AIM OF THE TASK: Where a line holds the string "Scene", return that line.

SUPPLIED ENTRIES:
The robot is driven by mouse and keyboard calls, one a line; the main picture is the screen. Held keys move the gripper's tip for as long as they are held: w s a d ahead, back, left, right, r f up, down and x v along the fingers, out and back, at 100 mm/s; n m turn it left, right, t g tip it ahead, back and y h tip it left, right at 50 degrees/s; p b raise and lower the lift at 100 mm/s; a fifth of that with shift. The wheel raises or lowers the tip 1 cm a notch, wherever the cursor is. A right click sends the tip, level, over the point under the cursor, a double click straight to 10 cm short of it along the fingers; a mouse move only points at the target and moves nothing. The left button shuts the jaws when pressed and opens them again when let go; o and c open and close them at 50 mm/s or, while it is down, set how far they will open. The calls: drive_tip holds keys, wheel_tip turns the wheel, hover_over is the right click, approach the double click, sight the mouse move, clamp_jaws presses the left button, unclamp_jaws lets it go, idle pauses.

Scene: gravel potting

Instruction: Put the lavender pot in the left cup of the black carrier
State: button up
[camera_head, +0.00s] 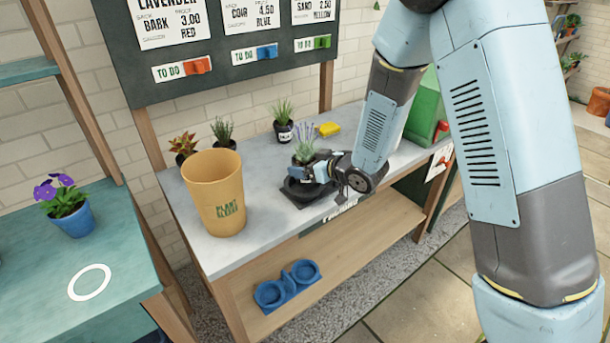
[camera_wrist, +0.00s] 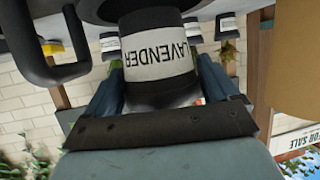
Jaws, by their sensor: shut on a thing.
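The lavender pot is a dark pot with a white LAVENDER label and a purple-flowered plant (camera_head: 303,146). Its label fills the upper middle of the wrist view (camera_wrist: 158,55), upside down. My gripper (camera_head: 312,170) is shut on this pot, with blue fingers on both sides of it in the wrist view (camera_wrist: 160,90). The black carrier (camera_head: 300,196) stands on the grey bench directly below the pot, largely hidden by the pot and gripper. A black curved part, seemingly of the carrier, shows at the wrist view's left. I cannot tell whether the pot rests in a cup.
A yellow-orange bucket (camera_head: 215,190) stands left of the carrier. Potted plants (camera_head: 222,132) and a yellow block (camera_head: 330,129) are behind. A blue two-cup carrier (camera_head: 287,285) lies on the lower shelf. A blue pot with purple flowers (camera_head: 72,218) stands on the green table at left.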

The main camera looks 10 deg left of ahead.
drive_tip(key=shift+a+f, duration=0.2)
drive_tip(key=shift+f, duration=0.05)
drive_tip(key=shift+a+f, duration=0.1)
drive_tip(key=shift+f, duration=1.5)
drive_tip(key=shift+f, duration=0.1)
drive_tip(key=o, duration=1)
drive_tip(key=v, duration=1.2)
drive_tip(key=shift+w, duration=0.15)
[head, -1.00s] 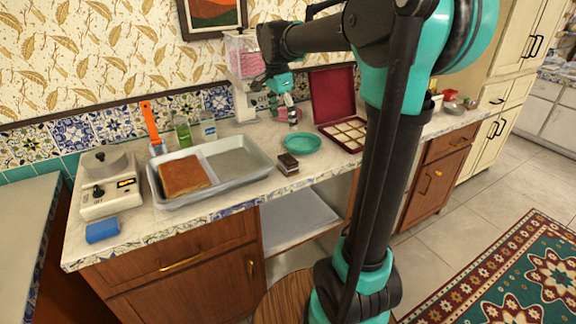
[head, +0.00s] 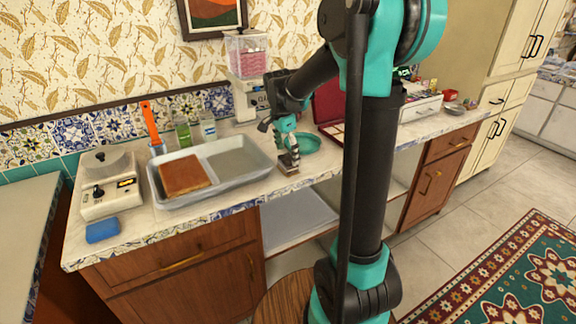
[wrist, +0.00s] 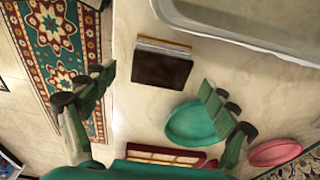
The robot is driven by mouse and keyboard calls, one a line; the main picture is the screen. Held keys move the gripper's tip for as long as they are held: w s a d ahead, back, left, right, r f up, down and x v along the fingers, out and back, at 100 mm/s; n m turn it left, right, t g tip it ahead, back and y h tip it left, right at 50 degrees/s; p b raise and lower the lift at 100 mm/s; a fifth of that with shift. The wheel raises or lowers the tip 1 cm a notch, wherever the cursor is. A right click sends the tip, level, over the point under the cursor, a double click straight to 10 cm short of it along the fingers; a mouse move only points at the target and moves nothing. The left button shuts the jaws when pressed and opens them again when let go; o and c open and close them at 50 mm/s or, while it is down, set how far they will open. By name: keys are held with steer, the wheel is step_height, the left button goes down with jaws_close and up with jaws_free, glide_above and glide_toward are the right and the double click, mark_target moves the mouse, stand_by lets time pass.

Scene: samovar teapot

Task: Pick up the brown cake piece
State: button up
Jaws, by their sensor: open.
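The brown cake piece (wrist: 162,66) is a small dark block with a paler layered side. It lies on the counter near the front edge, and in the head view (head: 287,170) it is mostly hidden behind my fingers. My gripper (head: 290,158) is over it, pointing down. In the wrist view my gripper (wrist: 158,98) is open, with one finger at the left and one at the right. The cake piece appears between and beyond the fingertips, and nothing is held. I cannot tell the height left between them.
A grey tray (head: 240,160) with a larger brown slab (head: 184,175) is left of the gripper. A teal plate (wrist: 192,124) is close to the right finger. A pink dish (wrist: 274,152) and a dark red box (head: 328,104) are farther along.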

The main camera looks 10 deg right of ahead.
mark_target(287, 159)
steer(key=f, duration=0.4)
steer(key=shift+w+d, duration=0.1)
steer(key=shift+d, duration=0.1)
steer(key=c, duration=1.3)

SOLVED PROBLEM:
Scene: gravel potting
Scene: samovar teapot

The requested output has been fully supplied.